What effect has writing this book had on you?

Despite all the talk about international politics and policies, ultimately, terrorism is about human beings. It is very personal. It affects individual lives in deep and indescribable ways, and it affects those lives for years. This story really reminded me of that, and of the importance of remembering that as a writer. It also forced me to get to the heart of what is truly evil in terrorism—the killing of innocent people.

What did your investigative journey encompass?

There were many layers of my research—trying to understand the families, the victims, the bombing, the court cases, and the related political, legal, and diplomatic issues. All of these different levels of research had their own internal complications. I tried to blend them into a narrative, working very hard on the structure to make it readable.

With the families, I really wanted to understand what happens when an act of terrorism occurs to somebody you love. How does it play into your life in the years afterward?

Generally, if someone is the victim of a crime, whether somebody stole their bicycle or did something far worse, the crime victim asks two questions: “Who did this?” and “How can I catch that person and hold that person accountable?” I found that terrorism victims ask those same questions. But unlike crime victims, who have a pathway to find the answers—they call on the police, prosecutors, and other levels of law enforcement, for example—with terror victims, there really is no pathway.

In the case of these families, they decided to make a very brave choice—to go to court and file lawsuits that are not unlike the kinds of wrongful death lawsuits that may occur after an automobile accident here in the United States.

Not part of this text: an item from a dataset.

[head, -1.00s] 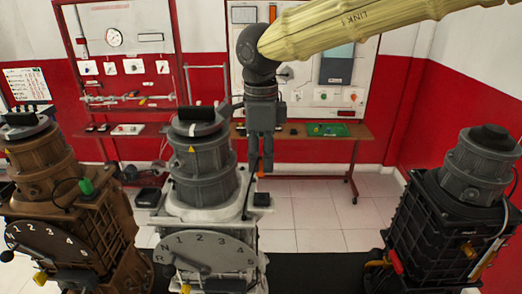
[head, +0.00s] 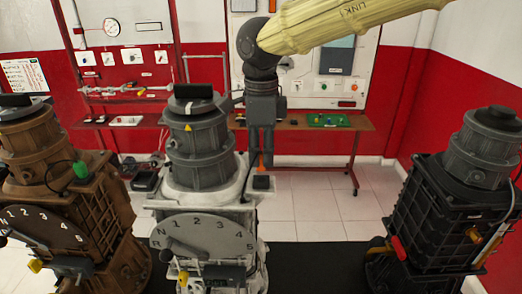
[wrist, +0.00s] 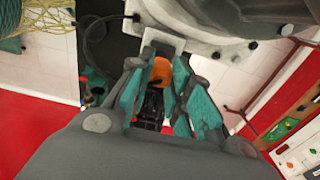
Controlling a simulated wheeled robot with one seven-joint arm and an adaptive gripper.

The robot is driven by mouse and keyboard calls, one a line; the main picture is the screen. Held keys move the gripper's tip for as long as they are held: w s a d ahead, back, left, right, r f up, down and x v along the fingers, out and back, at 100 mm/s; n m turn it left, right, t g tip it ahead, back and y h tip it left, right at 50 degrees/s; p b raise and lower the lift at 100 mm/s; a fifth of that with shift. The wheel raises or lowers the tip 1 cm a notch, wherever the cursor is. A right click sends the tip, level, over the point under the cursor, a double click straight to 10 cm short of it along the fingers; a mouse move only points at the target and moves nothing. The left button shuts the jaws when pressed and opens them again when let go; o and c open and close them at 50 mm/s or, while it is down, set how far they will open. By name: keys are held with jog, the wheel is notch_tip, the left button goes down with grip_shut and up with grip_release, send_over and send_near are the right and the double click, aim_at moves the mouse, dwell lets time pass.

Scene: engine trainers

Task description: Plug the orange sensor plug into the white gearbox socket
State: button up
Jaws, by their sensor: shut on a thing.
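My gripper (head: 262,150) points down just behind the right side of the white gearbox, near its upper edge. It is shut on the orange sensor plug (head: 261,161), whose tip shows below the fingers. The wrist view shows the orange plug (wrist: 161,70) between the teal fingers (wrist: 158,95). The white gearbox (head: 205,195) stands upright at centre, with a grey bell housing and a numbered dial. In the wrist view its pale casing (wrist: 160,38) lies just beyond the plug. A small black box (head: 261,182) sits at its right edge below the plug. I cannot make out the socket opening.
A brown gearbox (head: 60,190) with a green plug (head: 81,169) stands at left. A black gearbox (head: 450,215) with a red part stands at right. Open tiled floor (head: 320,210) lies between the white and black gearboxes. A bench (head: 350,123) runs along the back wall.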

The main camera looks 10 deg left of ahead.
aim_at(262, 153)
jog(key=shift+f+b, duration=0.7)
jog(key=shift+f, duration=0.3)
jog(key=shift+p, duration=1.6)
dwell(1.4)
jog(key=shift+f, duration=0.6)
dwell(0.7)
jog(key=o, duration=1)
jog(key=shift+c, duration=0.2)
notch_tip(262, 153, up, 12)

Someone is trying to hold somebody else accountable for doing something bad to them. That’s what these families tried to do, but on the much larger stage of international terrorism.

What was hard for you in researching and writing this book?

I think the hardest part was finding the right voice. I wanted to be able to tell this story in a way that captured the emotion, but I didn’t want to be emotional about it. At the same time, I wanted to discuss the complicated politics and legal issues without becoming overly legalistic. I wanted to find a voice that made the story understandable for people who perhaps didn’t really care about terrorism and didn’t know much about terrorism, or the law, or some of the complicated issues about diplomacy.

The second thing that was hard was the organization of the story. There are many layers to this story, from the personal to the elements of the crime itself, to the political issues and the various permutations from that, both in Israel and back here in the U.S. When I looked at all this and was trying to find the right narrative pathway, it finally clicked when I decided that, for me, the place where I reached an emotional fork in the road with this story was my interview with Hassam Salameh [who orchestrated the Jaffa Road bus bombing and other terrorist acts and is serving 46 consecutive life sentences in an Israeli prison].

So I deliberately start the book with that interview, and I start the epilogue with that interview. That’s no accident. I wanted the reader to understand that this story began with me looking into the eyes of a sociopath. And that in the end, I was still looking into the eyes of a sociopath. And there was no answer there.

The only answer, ultimately, was in the pain and in the desire of the families to go forward and try to make something positive out of what was so horrific.